Words by Rhys Jones
Under the guise of Trappist Afterland, Adam G Cole has carved out an uncompromising and often exciting back catalogue of acidic spiritual folk that weaves Eastern time signatures, ethereal drones and meditative audio journeys, which resulted in 2020’s Seaside Ghost Tales. The double album culminated in a series of songs that seemed at odds with his live performance, and with the greatest of respects felt like Cole exorcizing every sonic possibility within his Trappist remit before jettisoning it in an act of audio transcendence.
The bare-bone tracks of the Afterlander is a perfect antidote for his later Trappist Afterland release, stripping back to carefully selected string instruments and jettisoning the numerous percussion instruments. This allows Adam Cole’s compositions space to breathe and indeed with many of the re-visited songs, a chance to appreciate their brilliance without the additional sonic baggage that made his previous outings fit snuggly into the acid folk parameter.

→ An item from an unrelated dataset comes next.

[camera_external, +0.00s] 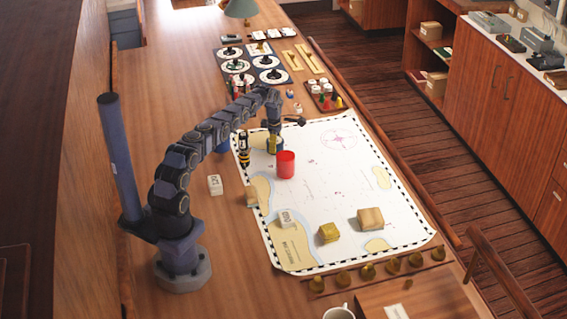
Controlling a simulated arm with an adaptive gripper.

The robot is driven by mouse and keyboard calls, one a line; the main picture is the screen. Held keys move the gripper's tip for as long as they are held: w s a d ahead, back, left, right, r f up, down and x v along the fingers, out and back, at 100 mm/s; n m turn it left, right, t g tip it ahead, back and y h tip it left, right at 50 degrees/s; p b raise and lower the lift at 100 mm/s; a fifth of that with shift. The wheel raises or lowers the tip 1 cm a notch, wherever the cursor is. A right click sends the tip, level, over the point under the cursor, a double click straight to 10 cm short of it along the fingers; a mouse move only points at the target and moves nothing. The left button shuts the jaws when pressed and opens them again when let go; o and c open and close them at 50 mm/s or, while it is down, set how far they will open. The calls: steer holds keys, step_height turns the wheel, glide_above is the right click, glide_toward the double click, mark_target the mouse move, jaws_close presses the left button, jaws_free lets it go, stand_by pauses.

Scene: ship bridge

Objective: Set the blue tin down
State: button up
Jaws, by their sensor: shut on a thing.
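My gripper (275,133) points down over the upper left part of the white chart (325,185). It is shut on a small thing with blue and yellow on it, which I take to be the blue tin (273,147). The fingers hide part of it, and I cannot tell whether its underside touches the chart. A red cylinder (286,165) stands on the chart just below and right of it. A black-and-yellow thing (244,150) stands to its left at the chart's edge.
A blue thing (222,143) is partly hidden behind my arm. A yellow block (329,233), a tan box (370,218) and a white block (286,219) sit on the lower chart. A tray (326,97) with small pieces lies beyond. The chart's right middle is clear.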

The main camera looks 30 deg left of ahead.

The Tracks of the Afterlander also shows off the subtly of Cole’s playing and song craft and how he has found his voice as an instrument, with agreeable murmurs and whispers that weave seamlessly with his confident instrumental work. Another observation that becomes evident is how Cole has focused on concise son writing, with half of the tracks clocking in under the 3-minute mark. Is this an example of Cole going acoustic baroque pop?
This will by no means polarise the listener, as the longer tracks (most notably “Clay Sparrows” and “Man of Sorrow”) retain their mediative brilliance and work even better as exercises in voice and guitar with only the subtlest of backings, provided by long time collaborator Anthony Cornish.
This natural regression makes for an album that will please existing fans whilst also catching the ear of a new audience with an accessible sound that still retains the nuance that made previous Trappist Afterland albums such unique experiences. The Tracks of the Afterlander seems like a quintessential Janus moment looking both forward and back, and assessing the natural fork in the road that culminates in two musical routes should be further explored confidently. An accomplished album.
The Tracks of The Afterlander was released 29/9/22 on Ramble Records, and is available to purchase on vinyl and digitally.